Aim:
Copy out every line of the records where the string "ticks" occurs.

>> start

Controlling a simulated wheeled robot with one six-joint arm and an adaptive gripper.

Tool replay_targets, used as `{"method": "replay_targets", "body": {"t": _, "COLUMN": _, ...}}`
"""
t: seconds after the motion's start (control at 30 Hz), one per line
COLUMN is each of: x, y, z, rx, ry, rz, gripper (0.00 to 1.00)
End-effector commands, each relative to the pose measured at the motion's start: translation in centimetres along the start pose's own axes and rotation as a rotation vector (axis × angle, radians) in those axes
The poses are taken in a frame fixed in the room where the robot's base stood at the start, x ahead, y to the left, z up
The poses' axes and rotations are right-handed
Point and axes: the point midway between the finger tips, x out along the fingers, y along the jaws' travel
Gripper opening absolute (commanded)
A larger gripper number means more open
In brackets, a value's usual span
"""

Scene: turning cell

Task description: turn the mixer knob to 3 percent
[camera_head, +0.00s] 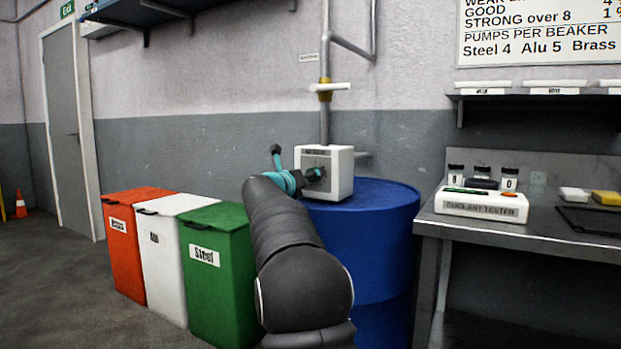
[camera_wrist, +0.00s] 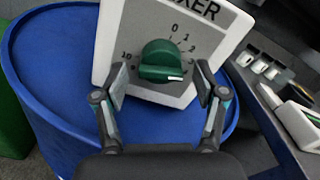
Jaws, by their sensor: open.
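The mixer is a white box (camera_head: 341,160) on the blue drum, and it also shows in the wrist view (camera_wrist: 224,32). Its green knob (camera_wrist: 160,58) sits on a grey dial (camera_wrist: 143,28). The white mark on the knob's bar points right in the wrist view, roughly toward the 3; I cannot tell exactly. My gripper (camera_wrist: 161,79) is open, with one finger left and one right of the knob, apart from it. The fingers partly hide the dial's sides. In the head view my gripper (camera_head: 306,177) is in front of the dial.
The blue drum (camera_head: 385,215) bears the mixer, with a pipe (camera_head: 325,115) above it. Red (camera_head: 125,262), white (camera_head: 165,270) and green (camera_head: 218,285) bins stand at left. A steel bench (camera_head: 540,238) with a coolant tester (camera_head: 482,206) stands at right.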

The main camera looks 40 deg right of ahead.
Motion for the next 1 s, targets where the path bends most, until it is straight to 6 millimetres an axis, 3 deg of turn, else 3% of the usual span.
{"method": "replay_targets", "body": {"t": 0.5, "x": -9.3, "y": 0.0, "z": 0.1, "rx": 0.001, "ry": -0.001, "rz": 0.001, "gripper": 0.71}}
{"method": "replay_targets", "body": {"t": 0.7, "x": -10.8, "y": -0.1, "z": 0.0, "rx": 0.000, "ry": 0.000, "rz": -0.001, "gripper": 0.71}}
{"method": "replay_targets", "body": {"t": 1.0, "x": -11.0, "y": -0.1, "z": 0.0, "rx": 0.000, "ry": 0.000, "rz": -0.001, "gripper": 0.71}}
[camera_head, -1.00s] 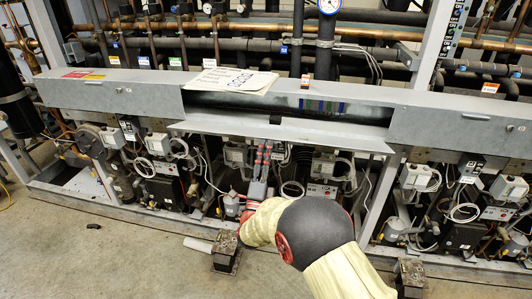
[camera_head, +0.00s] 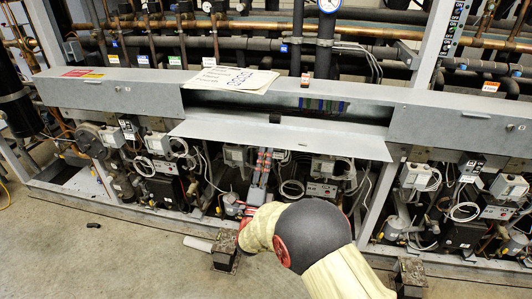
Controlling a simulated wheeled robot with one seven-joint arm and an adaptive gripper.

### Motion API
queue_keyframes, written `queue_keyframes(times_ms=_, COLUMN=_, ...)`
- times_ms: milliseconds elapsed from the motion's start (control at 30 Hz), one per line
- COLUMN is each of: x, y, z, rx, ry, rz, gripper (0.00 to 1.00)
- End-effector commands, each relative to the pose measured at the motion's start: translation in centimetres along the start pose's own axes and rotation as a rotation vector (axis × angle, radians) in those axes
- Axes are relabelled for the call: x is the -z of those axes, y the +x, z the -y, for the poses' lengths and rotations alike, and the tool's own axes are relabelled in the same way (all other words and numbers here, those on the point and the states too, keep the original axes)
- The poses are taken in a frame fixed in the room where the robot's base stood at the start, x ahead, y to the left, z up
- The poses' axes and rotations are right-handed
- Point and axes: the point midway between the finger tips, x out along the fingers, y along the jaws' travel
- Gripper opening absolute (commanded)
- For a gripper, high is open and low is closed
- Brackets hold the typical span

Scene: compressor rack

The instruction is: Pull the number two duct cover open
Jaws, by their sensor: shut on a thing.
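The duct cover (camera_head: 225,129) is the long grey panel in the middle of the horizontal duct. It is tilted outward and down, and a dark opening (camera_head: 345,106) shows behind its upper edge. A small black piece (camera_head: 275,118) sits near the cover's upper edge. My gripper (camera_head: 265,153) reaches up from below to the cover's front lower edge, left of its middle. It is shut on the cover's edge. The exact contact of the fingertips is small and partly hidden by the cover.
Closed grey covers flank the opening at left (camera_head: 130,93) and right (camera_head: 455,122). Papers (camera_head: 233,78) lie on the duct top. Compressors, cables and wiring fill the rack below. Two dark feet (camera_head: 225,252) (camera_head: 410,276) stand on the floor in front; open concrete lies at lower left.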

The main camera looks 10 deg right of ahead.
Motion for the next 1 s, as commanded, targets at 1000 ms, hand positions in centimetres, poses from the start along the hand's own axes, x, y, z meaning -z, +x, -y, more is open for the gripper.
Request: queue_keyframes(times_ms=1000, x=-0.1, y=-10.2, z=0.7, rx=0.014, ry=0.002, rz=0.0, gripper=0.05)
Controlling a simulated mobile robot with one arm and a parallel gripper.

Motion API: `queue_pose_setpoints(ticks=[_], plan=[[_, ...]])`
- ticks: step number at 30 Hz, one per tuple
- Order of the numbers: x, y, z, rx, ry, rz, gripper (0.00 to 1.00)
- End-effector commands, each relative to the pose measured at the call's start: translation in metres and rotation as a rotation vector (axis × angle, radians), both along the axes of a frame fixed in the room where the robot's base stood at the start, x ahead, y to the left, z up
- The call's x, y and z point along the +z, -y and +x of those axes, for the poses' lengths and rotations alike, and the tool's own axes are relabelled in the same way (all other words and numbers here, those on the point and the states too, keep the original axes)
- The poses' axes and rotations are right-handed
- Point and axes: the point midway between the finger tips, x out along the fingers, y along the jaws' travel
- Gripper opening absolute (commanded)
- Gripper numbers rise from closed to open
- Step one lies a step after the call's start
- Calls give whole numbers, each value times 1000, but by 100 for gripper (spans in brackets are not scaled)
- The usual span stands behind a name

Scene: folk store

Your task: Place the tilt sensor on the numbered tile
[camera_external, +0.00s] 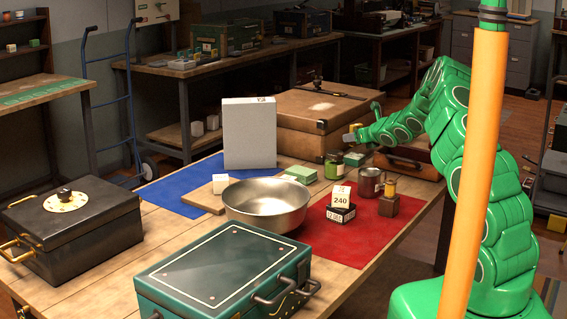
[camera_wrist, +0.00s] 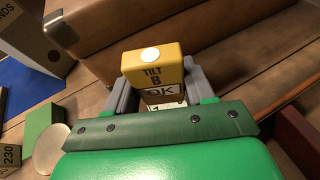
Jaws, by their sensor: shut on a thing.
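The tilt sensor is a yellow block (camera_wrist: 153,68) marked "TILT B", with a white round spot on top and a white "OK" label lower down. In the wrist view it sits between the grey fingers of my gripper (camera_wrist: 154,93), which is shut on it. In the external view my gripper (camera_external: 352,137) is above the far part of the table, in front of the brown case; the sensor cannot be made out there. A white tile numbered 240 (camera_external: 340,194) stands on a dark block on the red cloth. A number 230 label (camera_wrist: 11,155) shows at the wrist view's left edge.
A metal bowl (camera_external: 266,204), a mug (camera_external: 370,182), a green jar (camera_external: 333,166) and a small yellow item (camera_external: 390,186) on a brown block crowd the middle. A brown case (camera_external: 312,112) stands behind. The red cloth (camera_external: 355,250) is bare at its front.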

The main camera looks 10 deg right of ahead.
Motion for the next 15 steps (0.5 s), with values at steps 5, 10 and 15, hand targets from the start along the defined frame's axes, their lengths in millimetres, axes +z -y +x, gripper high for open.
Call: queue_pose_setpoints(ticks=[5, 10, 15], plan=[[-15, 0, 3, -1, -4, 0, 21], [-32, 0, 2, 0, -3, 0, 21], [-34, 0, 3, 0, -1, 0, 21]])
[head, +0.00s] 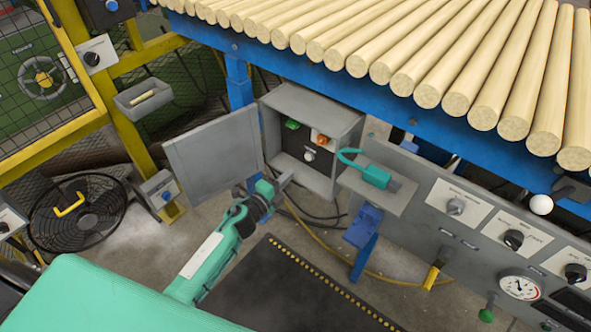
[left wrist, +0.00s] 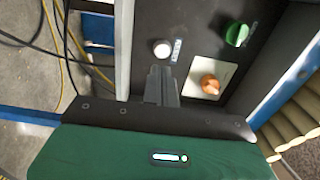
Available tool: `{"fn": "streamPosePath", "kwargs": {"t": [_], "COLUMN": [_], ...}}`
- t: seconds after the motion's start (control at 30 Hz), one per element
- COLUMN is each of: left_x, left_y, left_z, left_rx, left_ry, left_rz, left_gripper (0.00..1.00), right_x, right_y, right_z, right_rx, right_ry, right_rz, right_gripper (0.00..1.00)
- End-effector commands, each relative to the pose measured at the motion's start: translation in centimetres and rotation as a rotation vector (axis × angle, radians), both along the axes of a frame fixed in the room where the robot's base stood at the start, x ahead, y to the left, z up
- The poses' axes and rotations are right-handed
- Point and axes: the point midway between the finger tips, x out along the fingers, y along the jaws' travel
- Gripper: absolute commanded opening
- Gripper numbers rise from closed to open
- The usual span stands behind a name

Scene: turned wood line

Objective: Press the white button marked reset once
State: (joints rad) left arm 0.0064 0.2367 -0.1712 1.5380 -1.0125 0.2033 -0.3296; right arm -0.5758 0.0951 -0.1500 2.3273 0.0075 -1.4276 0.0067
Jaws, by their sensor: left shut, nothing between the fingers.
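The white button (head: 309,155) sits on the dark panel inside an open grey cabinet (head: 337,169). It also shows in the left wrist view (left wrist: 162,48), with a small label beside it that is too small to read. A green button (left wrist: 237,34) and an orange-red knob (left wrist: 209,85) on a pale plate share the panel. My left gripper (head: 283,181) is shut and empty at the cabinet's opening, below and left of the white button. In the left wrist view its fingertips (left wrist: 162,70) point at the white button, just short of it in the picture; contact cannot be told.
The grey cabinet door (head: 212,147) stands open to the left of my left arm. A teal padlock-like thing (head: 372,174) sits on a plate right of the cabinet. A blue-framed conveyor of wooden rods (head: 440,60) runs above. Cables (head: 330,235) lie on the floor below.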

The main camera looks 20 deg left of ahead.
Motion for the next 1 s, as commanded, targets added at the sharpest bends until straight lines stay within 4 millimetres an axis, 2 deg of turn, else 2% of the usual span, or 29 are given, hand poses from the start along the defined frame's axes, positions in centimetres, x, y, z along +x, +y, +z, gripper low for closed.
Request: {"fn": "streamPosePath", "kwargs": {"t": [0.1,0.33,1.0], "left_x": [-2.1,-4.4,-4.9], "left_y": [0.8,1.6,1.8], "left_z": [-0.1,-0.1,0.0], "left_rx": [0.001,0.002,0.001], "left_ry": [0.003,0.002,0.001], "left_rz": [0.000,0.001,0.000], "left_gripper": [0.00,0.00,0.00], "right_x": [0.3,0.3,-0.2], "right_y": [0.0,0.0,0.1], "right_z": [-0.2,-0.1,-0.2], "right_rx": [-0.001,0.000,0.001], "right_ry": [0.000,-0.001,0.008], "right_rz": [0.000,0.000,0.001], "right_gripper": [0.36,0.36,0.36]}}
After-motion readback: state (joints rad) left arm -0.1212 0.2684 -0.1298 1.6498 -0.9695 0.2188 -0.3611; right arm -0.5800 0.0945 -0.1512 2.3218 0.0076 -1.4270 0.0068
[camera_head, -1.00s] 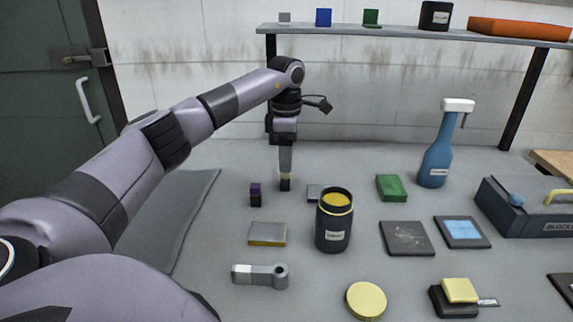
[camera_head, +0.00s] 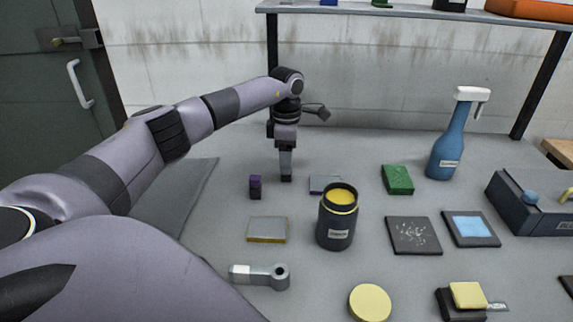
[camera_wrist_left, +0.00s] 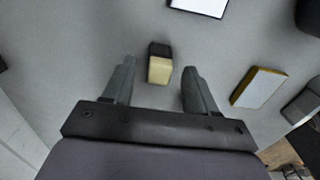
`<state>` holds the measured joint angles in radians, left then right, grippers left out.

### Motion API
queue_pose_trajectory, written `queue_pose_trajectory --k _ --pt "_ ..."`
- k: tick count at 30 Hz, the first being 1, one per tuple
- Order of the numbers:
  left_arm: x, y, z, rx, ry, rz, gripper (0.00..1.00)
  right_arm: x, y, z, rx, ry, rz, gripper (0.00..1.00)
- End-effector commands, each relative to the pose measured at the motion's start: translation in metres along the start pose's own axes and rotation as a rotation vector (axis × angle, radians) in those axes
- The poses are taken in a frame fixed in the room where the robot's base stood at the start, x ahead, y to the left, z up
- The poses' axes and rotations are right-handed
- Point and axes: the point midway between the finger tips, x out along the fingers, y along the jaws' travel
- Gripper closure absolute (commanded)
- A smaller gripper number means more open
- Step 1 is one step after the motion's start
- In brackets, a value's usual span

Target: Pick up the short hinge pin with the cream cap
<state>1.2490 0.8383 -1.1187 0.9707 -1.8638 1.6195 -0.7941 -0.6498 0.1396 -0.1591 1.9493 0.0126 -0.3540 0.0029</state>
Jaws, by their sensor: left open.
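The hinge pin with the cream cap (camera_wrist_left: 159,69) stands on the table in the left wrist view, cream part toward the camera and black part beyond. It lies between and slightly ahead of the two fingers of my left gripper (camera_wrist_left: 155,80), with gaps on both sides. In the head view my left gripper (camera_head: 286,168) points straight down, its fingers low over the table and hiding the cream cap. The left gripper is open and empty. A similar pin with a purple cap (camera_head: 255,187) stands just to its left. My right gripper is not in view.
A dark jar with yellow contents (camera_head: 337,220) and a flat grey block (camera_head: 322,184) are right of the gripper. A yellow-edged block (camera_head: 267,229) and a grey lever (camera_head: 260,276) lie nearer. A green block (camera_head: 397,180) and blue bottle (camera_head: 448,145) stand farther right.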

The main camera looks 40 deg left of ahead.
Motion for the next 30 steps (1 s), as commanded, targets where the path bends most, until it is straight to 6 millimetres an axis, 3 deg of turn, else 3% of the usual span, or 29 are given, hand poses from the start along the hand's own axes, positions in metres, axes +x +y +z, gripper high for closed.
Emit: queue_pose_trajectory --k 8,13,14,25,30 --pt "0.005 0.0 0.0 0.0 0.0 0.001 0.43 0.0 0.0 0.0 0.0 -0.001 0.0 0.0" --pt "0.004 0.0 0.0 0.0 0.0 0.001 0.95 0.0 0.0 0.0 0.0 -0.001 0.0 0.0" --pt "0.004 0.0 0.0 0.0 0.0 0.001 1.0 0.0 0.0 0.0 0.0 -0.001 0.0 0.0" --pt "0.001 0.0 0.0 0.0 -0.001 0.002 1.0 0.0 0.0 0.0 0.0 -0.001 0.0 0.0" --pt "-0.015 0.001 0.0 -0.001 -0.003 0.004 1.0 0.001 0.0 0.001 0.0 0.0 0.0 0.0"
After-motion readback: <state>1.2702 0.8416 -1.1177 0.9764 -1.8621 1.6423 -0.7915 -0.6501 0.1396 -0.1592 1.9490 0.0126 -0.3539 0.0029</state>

>> end

Output of the task:
Motion API: `queue_pose_setpoints(ticks=[_], plan=[[_, ...]])`
- ticks: step number at 30 Hz, one per tuple
Call: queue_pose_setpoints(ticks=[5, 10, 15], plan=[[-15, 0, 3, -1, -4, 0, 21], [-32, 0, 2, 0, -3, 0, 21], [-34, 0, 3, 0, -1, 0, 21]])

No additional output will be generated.